With Dec. 25 on the horizon, a certain sports writer can bank on two things: He hasn't started Christmas shopping and another Ross Bernstein coffee table sports book is hot off the press.
Bernstein, a Fairmont native and former Goldy Gopher mascot for the University of Minnesota men's hockey team, has written previous books about Gophers hockey, Minnesota sports and Minnesota hockey, football and basketball.
His latest venture is "Batter-Up! Celebrating a Century of Minnesota Baseball." The 160-page edition is packed with history, biographies, anecdotes and photos. It covers everything from the Twins to the Gophers to the Minneapolis Millers and St. Paul Saints. It also features a history of high school, college and town-team baseball and women's baseball.
The foreword is written by hall of famer Harmon Killebrew and the afterword is written by future hall of famer Paul Molitor.
"Batter-Up! has a few Brainerd area connections, the most notable being pitcher Charles "Chief" Bender, who was born in Crow Wing County in 1883 and went on to become the state's first member of the Baseball Hall of Fame in Cooperstown. Bender, who won 212 major league games, remains the only pitcher to throw nine complete games in the World Series.
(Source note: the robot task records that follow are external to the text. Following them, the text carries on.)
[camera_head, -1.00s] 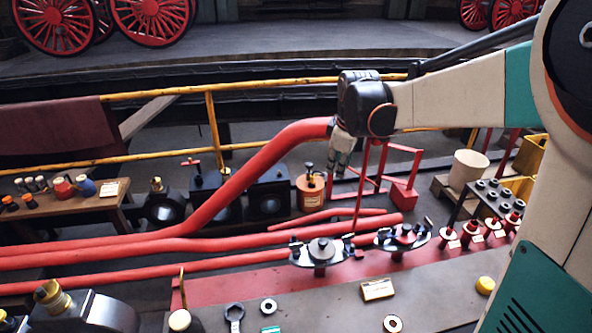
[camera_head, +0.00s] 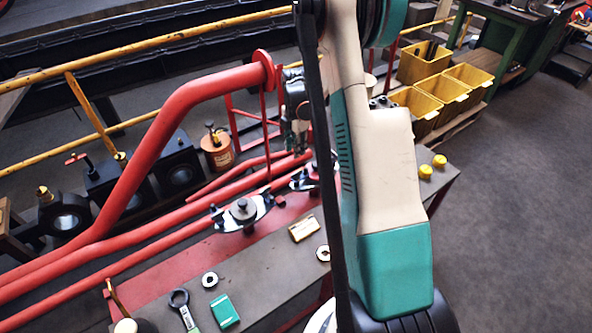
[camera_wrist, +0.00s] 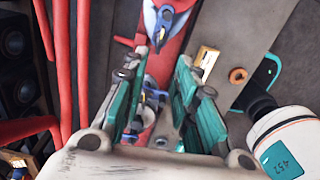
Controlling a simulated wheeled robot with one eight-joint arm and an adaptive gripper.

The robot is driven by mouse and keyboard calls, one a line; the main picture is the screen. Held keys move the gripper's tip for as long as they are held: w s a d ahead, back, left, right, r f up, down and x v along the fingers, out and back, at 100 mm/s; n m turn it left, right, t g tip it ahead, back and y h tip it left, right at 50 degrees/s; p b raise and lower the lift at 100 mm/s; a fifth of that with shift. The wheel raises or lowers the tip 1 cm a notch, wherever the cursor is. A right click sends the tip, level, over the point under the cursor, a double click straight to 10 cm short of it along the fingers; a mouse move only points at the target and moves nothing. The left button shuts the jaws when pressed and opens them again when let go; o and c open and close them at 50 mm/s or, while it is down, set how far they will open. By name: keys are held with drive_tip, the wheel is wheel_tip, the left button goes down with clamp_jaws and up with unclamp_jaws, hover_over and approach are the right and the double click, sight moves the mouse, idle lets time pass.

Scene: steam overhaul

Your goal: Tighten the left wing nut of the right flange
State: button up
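The right flange (camera_head: 303,184) lies on the red pipe bench in the head view, largely hidden by my arm. My gripper (camera_head: 297,146) hangs just above it, pointing down. In the wrist view my gripper (camera_wrist: 158,72) is open, its two teal-lined fingers apart. A flange with a blue wing nut (camera_wrist: 151,94) shows between and beyond the fingers, partly covered by them. I cannot tell whether the fingers touch it. The left flange (camera_head: 242,213), with its dark central knob, is uncovered to the left in the head view.
A brass plate (camera_head: 304,228), a pale ring (camera_head: 210,280), a teal box (camera_head: 224,311) and a wrench (camera_head: 182,304) lie on the bench. A thick red pipe (camera_head: 160,140) rises to the left of my gripper. Yellow bins (camera_head: 468,80) stand at the right.

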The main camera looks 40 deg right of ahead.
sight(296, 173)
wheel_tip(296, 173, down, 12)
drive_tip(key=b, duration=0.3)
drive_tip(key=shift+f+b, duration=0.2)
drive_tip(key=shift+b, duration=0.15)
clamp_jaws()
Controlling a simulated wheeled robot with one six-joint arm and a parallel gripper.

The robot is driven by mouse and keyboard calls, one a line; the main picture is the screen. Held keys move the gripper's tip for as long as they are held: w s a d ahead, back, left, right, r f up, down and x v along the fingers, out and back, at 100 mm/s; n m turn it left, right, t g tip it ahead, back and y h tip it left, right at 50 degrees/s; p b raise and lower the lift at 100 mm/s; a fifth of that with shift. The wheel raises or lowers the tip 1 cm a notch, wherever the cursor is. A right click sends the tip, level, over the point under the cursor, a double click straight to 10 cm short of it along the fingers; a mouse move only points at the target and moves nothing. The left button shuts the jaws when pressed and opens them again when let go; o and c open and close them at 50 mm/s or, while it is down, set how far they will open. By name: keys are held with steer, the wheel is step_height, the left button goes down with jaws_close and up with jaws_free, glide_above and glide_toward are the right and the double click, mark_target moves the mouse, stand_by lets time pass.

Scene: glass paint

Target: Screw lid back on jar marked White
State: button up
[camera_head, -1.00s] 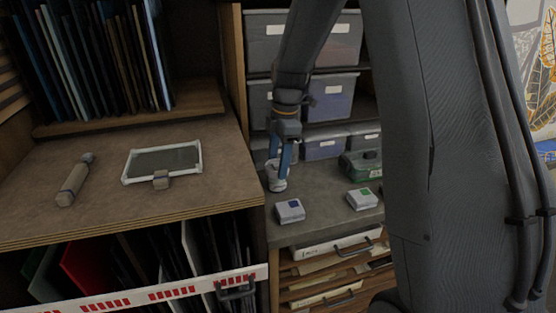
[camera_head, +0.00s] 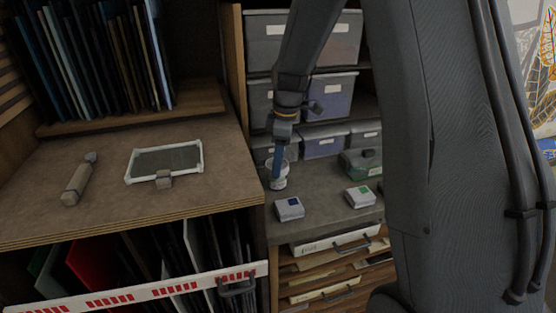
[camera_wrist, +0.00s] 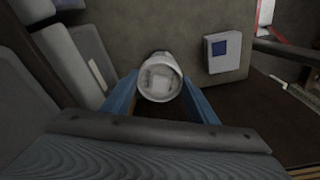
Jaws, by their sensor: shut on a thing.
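A white round jar (camera_head: 279,180) stands on the grey counter at the back, between the wooden bench and the storage bins. In the wrist view, a pale round lid (camera_wrist: 160,82) faces the camera at the jar's top. My gripper (camera_head: 277,172) comes down from above, its blue fingers at the top of the jar. In the wrist view my gripper (camera_wrist: 160,92) has one finger on each side of the lid and is shut on it. The jar's marking cannot be read, and the join between lid and jar is hidden.
A box with a blue square (camera_head: 289,208) and one with a green square (camera_head: 360,196) sit on the counter to the right. Grey bins (camera_head: 324,142) stand close behind. A framed screen (camera_head: 165,161) and a cylindrical tool (camera_head: 79,180) lie on the bench.

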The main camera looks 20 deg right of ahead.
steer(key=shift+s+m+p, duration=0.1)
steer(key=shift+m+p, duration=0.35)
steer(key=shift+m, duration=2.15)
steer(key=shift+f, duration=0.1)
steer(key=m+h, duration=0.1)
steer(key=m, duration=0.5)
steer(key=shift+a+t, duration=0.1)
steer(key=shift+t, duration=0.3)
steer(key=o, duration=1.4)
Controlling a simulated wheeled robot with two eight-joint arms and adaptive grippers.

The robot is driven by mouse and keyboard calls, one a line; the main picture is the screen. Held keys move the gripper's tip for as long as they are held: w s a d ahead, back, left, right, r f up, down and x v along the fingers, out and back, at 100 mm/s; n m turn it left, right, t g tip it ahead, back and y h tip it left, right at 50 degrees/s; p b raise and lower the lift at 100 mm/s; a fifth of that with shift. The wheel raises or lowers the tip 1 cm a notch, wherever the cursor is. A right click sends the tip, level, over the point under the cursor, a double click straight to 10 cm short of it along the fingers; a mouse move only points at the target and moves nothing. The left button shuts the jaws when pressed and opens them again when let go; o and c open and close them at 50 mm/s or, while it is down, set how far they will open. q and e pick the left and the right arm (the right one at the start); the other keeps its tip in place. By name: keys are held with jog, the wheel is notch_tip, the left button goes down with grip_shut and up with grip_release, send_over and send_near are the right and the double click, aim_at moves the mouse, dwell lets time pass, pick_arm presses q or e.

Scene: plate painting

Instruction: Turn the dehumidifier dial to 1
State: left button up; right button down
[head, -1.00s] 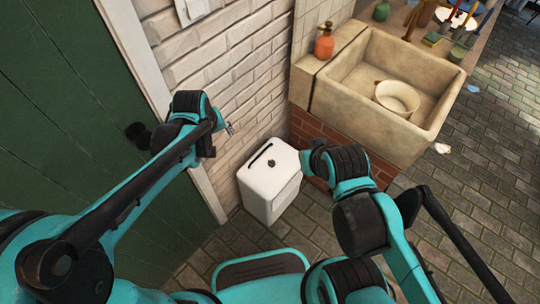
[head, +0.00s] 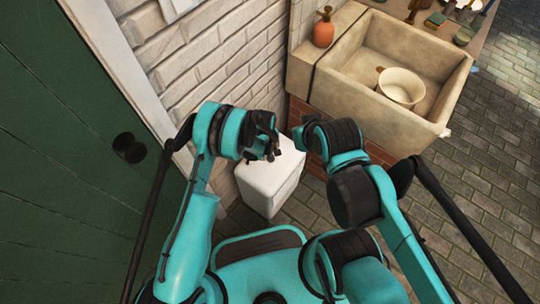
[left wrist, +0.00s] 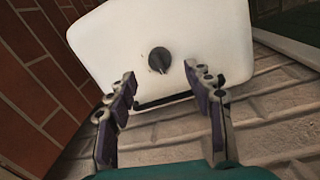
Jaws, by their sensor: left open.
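The dehumidifier (head: 268,186) is a white box on the floor between the brick wall and the sink. In the head view my left gripper (head: 272,152) is over its top and hides the dial. In the left wrist view the white top (left wrist: 110,32) carries a dark round dial (left wrist: 159,60) with a raised grip. My left gripper (left wrist: 168,88) is open there, its fingers apart on either side below the dial and not touching it. The dial's numbers cannot be read. My right arm's end (head: 312,130) is right of the dehumidifier; its fingers cannot be made out.
A stone sink (head: 345,92) with a pale bowl (head: 402,86) stands behind on the right, an orange bottle (head: 324,30) on its ledge. A green door (head: 60,150) with a dark knob (head: 128,147) is on the left. The paved floor (head: 480,200) at right is clear.

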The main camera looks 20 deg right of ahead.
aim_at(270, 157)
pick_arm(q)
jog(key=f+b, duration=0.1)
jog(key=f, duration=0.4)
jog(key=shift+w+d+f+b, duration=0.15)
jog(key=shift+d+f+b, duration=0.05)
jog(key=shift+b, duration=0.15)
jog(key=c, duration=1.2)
The publication lists other area men who played in the majors, including "Bullet" Joe Bush and Todd Revenig, both of Brainerd; Mike Poepping of Pierz; and Loren Bain of Staples.
Bernstein's research revealed that Brainerd had a team in the old Northern League nicknamed the Muskies. It played briefly, in 1934 with Little Falls and in 1935 by itself. His research also indicated that Brainerd and St. Cloud briefly combined to have a Northern League franchise and nicknamed it the "St. Brains."
"That ranks with the Duluth Freezers as my favorite all-time baseball nickname," Bernstein said from his home in Eagan.
Among the photo subjects are Josh Smith of Brainerd and Scott Geiger of Pierz, both of whom won North Central Conference triple crowns at Minnesota State University, Mankato; and state championship high school teams of 1957 and 1979 from Little Falls, 1983 from Staples and 1995 and 2000 from Brainerd.
Bernstein, who spends about a year researching each book, said the response to the baseball edition has been encouraging. It already is an area bestseller and its second printing is under way.
"This one continues to get more popular as the baseball season is just heating up," Bernstein said. "If the Twins do what they did last year, they probably will draw 2 million fans this year. Come Fathers Day, interest should be high."
Bernstein said the year leading up to publication of "Batter-Up!" was stressful. After Sept. 11, 2001, he was uncertain the book would be published, with the economy going south, the Twins possibly being contracted and the threat of a strike hanging over the game.
"I thought people would still want to remember the Twins," Bernstein said. "But if there was a strike, I thought there would be such a revolt against baseball.
"Frankly, I don't see kids who love to play baseball anymore. Kids today are into fast-paced stuff. Football and basketball market themselves well and soccer has grown as a participatory sport, but I don't see kids playing sandlot baseball among themselves the way we used to. They're baseball's future fan base and (baseball is) losing it. What carries baseball on is our dads and grandpas watch it, but it's a super slow game."
Bernstein's next project, a history of Minnesota coaches, is already under way.
"It will cover everything from the obvious ones, like John Gagliardi, Herb Brooks and Bud Grant, to Bun Fortier of Bemidji, Bob McDonald of Chisholm and everyone in between," Bernstein said.